Home » Sen. Hutchison Wants Drone Security Patrol for Southern U.S. Border
Sen. Kay Bailey Hutchison, R-Texas introduced an amendment to the emergency war supplemental to make $144 million available to U.S. Customs and Border Protection (CBP) to expand the presence of unmanned aerial vehicles (UAVs), or drones, along the southwestern border of the United States. The funding would allow CBP to obtain and operate at least six new drone systems and hire systems pilots with the goal of covering the U.S.-Mexico border in Texas, New Mexico, Arizona, and California every day of the week.
"Failure of the federal government to effectively secure our borders threatens the safety of border communities and puts our national security at risk. To address illegal immigration and to protect communities from the violence associated with narco-terrorism and drug and arms trafficking, we must employ state-of-the-art border monitoring and security techniques," said Hutchison. "I have introduced legislation that will give border enforcement officials the resources and the manpower to monitor all 2,000 miles of our shared border every single day. UAVs and other high-tech tools must be a part of our 21st century approach to keeping our nation safe."

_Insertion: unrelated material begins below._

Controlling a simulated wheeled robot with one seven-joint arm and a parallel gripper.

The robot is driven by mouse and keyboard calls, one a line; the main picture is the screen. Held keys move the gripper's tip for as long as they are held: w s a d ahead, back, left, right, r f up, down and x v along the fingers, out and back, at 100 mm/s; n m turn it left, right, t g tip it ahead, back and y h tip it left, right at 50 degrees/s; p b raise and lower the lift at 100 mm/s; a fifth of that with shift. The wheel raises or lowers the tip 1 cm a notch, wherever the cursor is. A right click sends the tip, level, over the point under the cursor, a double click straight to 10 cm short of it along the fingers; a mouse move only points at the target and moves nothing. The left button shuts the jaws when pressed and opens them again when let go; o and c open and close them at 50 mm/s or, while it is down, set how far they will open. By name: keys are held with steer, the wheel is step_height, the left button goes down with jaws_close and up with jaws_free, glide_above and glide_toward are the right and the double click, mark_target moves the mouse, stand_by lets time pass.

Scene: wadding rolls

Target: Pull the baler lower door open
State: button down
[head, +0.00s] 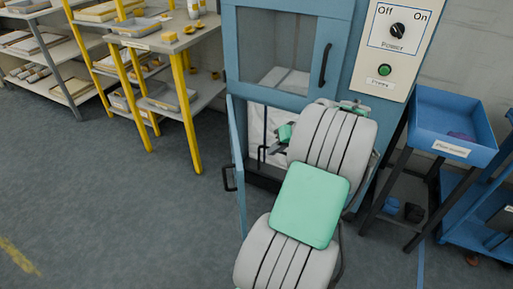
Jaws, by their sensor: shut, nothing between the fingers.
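The blue baler (272,95) stands at the centre. Its lower door (238,160) is swung out on its left side and shows nearly edge-on, with its black handle (229,179) facing left. The lower opening shows white material inside. My gripper (274,151) is at the opening, to the right of the open door and apart from its handle. It is shut and empty; my arm hides part of it and the right part of the opening.
The upper door (287,50) with its window and black handle is closed. A control panel (394,45) is at upper right. A blue bin (452,125) on a dark stand is right. Yellow-posted shelves (170,45) stand left. The floor at left is clear.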

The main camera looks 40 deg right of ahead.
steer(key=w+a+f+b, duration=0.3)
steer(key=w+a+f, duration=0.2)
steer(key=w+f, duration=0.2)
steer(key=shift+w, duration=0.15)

The CBP reports that only about 700 miles of the 2,000 mile-long southern border are under effective control. Portions of the southern border that are ineffectively monitored become open portals for drug cartels, arms dealers, human traffickers, and even terrorists. Aerial surveillance using UAVs is a force multiplier, and it allows border enforcement officials to more efficiently and consistently monitor the border and respond to illicit activity.
The amendment makes available $144,000,000 to CBP, and the amount is offset by uncommitted funding from the American Recovery and Investment Act. Sens. John McCain (R-Ariz.), John Cornyn (R-Texas), and Jon Kyl (R-Ariz.) are cosponsors.